よって,誓約書に同意した購入者の方で何らかの違反が発覚し,会社から違約金の請求があった場合,個人と種苗メーカーとの契約ですので,誓約書が民法上有効かどうかということが争点となります。
仮に裁判で争った場合,違反金の部分が民法第90条の公序良俗に違反していると考えられるので,契約自体が無効と裁判所で判断される可能性があります。(あくまで個人的な見解です)
また,契約相手が農家ではなく,家庭菜園をしているような個人であるならば,消費者契約法第10条「消費者の利益を一方的に害する条項の無効」も適用される可能性がありますね。(あくまで個人的な見解です)

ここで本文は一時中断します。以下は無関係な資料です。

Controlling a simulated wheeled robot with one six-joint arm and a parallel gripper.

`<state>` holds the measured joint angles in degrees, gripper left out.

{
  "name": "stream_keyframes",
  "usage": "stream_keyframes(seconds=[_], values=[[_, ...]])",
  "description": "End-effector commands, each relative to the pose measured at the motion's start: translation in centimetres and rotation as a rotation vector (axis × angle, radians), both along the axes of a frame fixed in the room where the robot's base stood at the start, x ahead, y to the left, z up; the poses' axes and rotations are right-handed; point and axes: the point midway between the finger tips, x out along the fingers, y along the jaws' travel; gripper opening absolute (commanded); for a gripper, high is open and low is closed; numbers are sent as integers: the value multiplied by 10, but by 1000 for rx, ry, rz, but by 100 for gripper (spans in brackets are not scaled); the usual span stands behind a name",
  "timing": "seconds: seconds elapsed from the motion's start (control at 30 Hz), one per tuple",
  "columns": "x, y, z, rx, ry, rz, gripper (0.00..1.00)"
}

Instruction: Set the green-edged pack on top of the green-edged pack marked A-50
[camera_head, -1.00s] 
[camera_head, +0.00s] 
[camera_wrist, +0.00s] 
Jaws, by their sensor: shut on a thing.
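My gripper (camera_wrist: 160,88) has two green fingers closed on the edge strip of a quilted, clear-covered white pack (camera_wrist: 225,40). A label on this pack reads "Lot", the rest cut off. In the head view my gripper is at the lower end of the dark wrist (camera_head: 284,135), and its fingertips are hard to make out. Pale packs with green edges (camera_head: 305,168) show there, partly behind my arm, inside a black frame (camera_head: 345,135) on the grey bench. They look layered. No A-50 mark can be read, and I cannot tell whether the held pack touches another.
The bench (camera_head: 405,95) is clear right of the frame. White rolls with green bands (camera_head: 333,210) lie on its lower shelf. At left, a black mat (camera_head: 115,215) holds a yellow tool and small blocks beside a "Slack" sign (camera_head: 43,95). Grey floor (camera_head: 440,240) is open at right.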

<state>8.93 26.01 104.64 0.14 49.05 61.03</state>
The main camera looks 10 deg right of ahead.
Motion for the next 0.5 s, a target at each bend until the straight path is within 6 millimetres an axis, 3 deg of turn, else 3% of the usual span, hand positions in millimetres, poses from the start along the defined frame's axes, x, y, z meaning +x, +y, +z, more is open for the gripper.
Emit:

仮に誓約書が有効だとしても,種苗メーカーは利用料相当額の補償金までしか請求出来ないかと思います。(あくまで個人的な見解です)
独占禁止法に違反している可能性がある
正式に品種登録をして,種苗法に守られていれば独占権が与えられるため問題ありませんが,何も国内法において根拠がないにも関わらず,このような誓約をさせている状況は,独占禁止法第3条の「私的独占又は不当な取引制限の禁止」に違反している可能性がありますね。(あくまで個人的な見解です)
誓約書に違反しなければ気にする必要はない
とは言っても,誓約書に違反するようなことをしなければ,特に気にする必要はありませんよ。
私は実家の庭で趣味としてブルーベリー栽培をしているだけですので,1品種につき1本あれば十分です。
特に挿し木をして同じ品種を増殖するといった面倒で無駄なことをするくらいなら,しっかりと管理された最新品種の苗木を1品種につき1本ずつ購入した方がコスパが良いと思っています。(あくまで個人的な見解です)
ブルーベリーは他の果樹と比べても苗木が安いので,農家や苗木業者でもない限りあえて自家増殖をするまでもないと思います。
アメリカでは人気品種でも簡単に入手出来た
調べた結果,本場アメリカで標準品種とされているスターを私も育ててみたいと思い,注文しようと「大関ナーセリー」のオンラインストアを覗いてみたところ,2019年10月に3年生苗が在庫ありとなっており,すぐに注文しましたところ問題なく届きました。
2019年10月に購入したフロリダスターの3年生苗が届く
2019年10月,「大関ナーセリー」からフロリダスターの3年生苗木が届きました。
フロリダスターは18㎝ポット仕立てで届き,苗木としては2019年の日照不足を問題ともしないで十分なサイズで送られてきており,根もしっかりと張っていました。
届いたらまずは植え替え
そして,届いたらすぐに10号スリット鉢へ植え替えました。
植え替え時の用土は,以下の栽培管理のページで紹介していますが,ピートモス:もみ殻=1:1の配合です。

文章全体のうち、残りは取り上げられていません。